L’EUCHARISTIE ET LES VIRI PROBATI

Parce que l’Eucharistie est centrale pour la vie chrétienne, et que « l’Eglise vit par l’Eucharistie », « les communautés chrétiennes vivantes crient vraiment pour la célébration de l’Eucharistie ». Pour faire face à la situation amazonienne où beaucoup de communautés sont privées d’Eucharistie par absence de prêtres, le synode demande clairement la possibilité d’ordonner « prêtres des hommes idoines et reconnus par la communauté, qui ont un diaconat permanent fécond et reçoivent une formation adéquate au presbytérat, pouvant avoir une famille constituée et stable, pour soutenir la vie de la communauté chrétienne par la prédication de la Parole et la célébration des sacrements dans les endroits les plus reculés de la région Amazone » (n°11 voté à 128 voix pour, 41 contre).

ESPÉRANCE

Finalement ce synode a redonné et affermi une espérance pour les peuples amazoniens et pour le monde entier.
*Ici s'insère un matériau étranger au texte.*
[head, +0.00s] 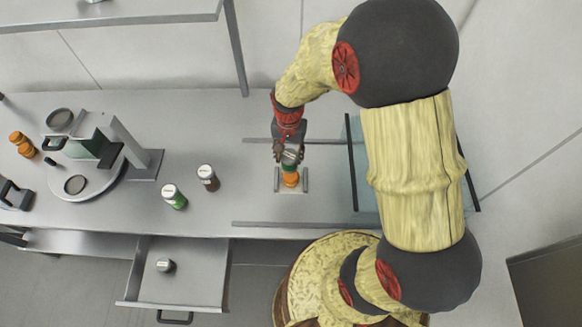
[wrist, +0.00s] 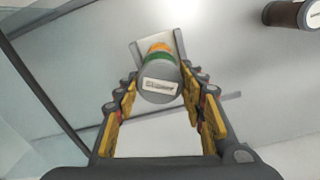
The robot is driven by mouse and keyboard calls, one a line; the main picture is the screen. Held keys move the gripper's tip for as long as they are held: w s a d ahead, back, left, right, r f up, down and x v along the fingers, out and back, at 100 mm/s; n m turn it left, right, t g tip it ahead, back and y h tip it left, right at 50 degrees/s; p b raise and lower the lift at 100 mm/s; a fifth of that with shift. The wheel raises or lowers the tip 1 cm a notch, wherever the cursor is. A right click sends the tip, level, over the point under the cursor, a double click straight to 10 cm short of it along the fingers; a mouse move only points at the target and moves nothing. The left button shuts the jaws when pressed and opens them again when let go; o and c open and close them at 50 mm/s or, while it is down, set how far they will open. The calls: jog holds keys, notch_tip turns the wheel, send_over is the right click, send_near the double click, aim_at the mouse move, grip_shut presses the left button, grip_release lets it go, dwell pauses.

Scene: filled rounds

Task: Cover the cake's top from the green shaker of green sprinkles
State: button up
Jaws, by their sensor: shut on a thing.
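My gripper (head: 289,150) points down and is shut around a grey-capped shaker (wrist: 158,86) with a pale label. A green band shows just below the cap, which I take as the shaker's green body. An orange round shape (head: 291,180), likely the cake, shows directly below the green, on a small pale stand (wrist: 144,50) with raised sides. I cannot tell whether the shaker touches it or hangs just above, and its top is hidden. My gripper's fingers (wrist: 160,92) are on both sides of the shaker in the wrist view.
A white-capped shaker with green contents (head: 174,197) and a brown one (head: 208,178) stand left on the counter (head: 240,205). Farther left are a scale-like device (head: 95,150) and orange jars (head: 22,144). A drawer (head: 190,285) stands open with a small jar (head: 165,265) inside. Glass panels stand right.

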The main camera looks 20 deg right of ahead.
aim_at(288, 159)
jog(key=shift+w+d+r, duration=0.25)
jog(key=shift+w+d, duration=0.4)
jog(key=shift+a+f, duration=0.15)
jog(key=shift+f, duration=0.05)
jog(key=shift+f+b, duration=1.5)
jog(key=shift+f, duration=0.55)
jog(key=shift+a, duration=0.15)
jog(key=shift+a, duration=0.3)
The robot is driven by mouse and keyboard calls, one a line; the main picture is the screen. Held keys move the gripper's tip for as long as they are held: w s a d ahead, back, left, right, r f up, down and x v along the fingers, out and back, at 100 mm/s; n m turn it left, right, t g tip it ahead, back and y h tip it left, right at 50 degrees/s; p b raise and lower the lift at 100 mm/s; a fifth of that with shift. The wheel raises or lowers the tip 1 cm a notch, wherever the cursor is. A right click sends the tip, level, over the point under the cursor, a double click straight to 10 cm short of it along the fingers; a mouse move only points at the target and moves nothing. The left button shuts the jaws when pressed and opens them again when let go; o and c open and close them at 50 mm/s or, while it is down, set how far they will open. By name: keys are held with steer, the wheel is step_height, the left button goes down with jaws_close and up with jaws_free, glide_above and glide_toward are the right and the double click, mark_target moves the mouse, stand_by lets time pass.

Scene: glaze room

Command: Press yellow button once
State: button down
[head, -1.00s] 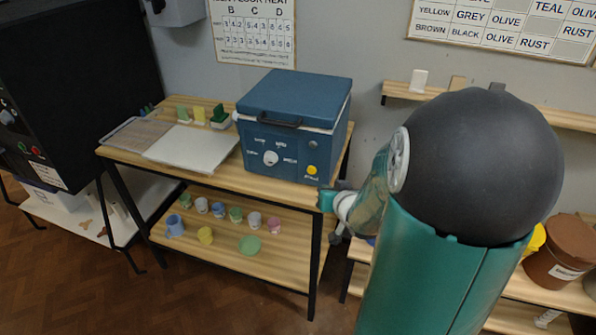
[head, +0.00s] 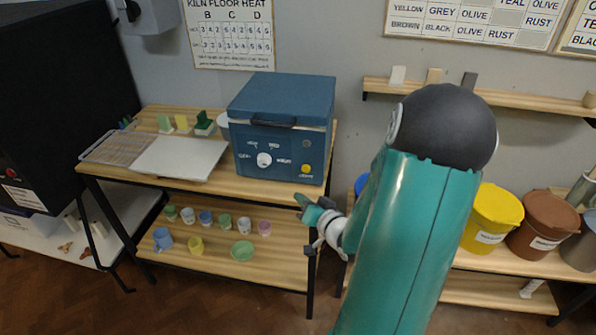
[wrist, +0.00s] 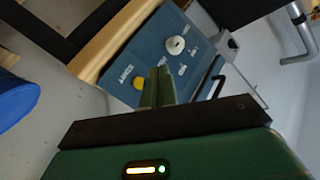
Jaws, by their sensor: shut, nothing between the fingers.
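The yellow button (head: 306,169) is a small round knob low on the right of the front panel of a blue kiln-like box (head: 275,140). The box stands on the wooden table with its lid down. In the wrist view the yellow button (wrist: 140,83) shows just left of my fingertips, with the white dial (wrist: 175,45) beyond. My gripper (head: 303,204) is in front of the table edge, below the button and apart from it in the head view. Its green fingers (wrist: 161,78) are together and empty in the wrist view.
A white board (head: 178,158) and small colour samples (head: 182,123) lie left of the box. Cups and bowls stand on the lower shelf (head: 220,265). Lidded yellow (head: 492,217) and brown (head: 543,222) buckets stand at the right. A blue object (wrist: 14,104) is at left in the wrist view.

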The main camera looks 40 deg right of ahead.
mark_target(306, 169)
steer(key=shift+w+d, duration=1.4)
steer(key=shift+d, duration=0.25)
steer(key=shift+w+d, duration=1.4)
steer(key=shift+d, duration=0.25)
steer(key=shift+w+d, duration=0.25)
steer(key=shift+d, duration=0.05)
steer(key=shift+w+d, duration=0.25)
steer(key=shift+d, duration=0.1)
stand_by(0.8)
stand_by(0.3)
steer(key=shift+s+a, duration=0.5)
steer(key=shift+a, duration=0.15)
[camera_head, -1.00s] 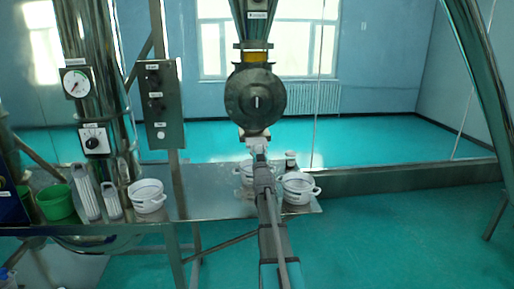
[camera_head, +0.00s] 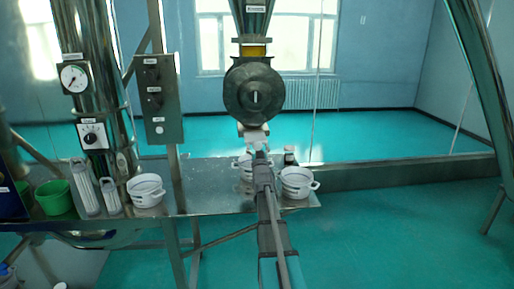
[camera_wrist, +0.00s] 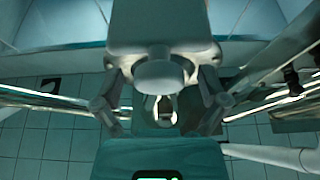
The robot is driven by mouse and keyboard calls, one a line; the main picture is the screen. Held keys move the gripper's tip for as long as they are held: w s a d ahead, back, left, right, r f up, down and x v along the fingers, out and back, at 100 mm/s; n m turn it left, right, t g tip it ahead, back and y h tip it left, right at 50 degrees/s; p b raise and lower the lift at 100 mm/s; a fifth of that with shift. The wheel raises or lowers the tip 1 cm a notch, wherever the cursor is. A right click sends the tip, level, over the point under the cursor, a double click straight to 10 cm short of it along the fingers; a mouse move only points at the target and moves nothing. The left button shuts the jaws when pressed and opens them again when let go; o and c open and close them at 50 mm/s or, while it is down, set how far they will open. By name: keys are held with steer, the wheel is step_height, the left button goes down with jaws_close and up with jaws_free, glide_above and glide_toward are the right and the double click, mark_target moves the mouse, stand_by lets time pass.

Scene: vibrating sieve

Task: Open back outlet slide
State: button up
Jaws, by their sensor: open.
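My gripper (camera_head: 254,133) is at the end of my arm, just below a dark round housing (camera_head: 254,91) under a labelled steel hopper (camera_head: 253,17). The head view is too small to tell whether they touch. In the wrist view my gripper (camera_wrist: 160,118) shows two spread fingers with a gap between them. A pale block with a rounded end (camera_wrist: 160,74) lies at the top middle. A small bright ringed part shows in the gap; I cannot tell what it is. I cannot pick out the back outlet slide for certain in either view.
A steel shelf (camera_head: 210,193) carries white pots (camera_head: 297,181) (camera_head: 146,190), a small dark-topped bottle (camera_head: 289,156) and a green bucket (camera_head: 54,197). A control box (camera_head: 157,99) and gauge (camera_head: 73,77) stand at left. Floor (camera_head: 400,235) at right is clear.

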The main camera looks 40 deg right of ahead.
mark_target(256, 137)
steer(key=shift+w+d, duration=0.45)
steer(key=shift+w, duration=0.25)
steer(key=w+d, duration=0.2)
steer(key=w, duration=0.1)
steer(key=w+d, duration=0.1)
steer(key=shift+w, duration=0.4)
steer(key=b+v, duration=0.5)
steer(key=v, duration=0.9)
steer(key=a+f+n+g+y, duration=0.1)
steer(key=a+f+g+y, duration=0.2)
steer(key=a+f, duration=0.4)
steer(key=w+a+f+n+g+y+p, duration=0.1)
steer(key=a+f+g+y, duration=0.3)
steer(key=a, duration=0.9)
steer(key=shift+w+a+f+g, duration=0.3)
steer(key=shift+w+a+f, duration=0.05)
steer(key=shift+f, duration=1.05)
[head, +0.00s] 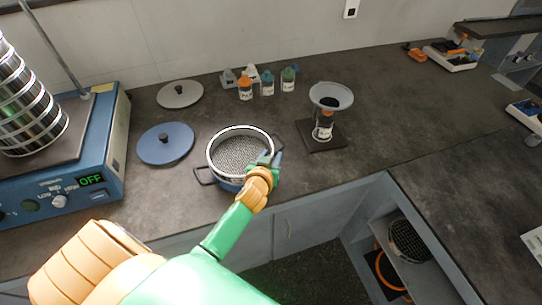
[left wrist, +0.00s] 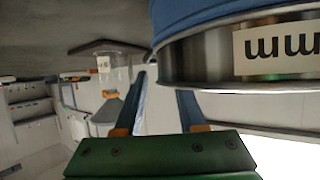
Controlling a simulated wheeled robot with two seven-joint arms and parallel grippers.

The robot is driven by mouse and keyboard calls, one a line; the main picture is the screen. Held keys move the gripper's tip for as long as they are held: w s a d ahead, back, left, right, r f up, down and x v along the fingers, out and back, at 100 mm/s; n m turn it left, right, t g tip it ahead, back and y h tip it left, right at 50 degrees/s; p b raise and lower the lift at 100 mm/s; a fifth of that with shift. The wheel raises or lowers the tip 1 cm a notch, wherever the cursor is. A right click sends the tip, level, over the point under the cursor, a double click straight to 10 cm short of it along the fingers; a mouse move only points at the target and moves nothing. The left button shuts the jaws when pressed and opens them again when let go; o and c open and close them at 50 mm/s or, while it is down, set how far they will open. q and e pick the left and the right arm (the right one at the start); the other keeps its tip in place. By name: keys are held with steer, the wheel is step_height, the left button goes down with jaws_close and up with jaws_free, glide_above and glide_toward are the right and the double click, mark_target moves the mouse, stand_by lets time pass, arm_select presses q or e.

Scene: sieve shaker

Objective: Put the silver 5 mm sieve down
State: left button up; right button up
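The silver sieve (head: 229,159) sits upright in or on a blue pan with side handles (head: 205,177) on the counter, its mesh facing up. My left gripper (head: 269,159) is at the sieve's right edge. In the left wrist view the sieve's silver wall (left wrist: 205,62) with a label ending in "mm" fills the upper right, picture inverted. The left gripper's two blue fingers (left wrist: 165,90) stand apart with background between them; one tip is hidden behind the sieve rim. I see nothing clamped between them. My right gripper is out of view.
A blue shaker (head: 105,150) with stacked sieves and an "OFF" display stands left. A blue lid (head: 165,143) and grey lid (head: 180,94) lie behind. A funnel (head: 331,95) tops a bottle on a dark mat (head: 318,143). Small bottles (head: 267,85) stand behind.

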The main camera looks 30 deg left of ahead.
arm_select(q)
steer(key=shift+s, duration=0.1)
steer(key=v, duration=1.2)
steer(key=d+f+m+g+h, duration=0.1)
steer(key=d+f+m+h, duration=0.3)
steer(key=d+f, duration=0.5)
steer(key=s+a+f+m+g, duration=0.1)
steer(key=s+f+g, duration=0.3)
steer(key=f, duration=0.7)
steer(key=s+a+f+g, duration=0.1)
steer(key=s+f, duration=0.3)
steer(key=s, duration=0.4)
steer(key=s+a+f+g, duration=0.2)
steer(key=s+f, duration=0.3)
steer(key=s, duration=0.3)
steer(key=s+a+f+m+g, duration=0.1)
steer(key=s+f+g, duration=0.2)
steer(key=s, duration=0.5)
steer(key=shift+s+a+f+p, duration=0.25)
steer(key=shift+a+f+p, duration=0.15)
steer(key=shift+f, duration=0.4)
En se mettant à l’écoute des cris des pauvres et des cris de la terre, en regardant la réalité de la région amazonienne avec compassion et empathie, en se faisant caisse de résonance et porte-voix de ceux qui subissent l’oppression sans toujours pouvoir se faire entendre, en portant à Rome et dans le monde entier à travers les médias la voix des périphéries, la voix des sans-voix, ce synode a ouvert « un questionnement prophétique et un message d’espérance à toute l’Eglise et au monde entier » (n°81). Ce document final traduit l’audace, la créativité, la fraternité et la communion vécue durant cette marche ensemble qui fut un discernement communautaire à l’écoute de l’Esprit. Il invite chacun à prendre la mesure de ce qui se passe en Amazonie, laboratoire pour la société et pour l’Eglise, pour oser s’engager avec audace et créativité sur un chemin de conversion au service de la vie.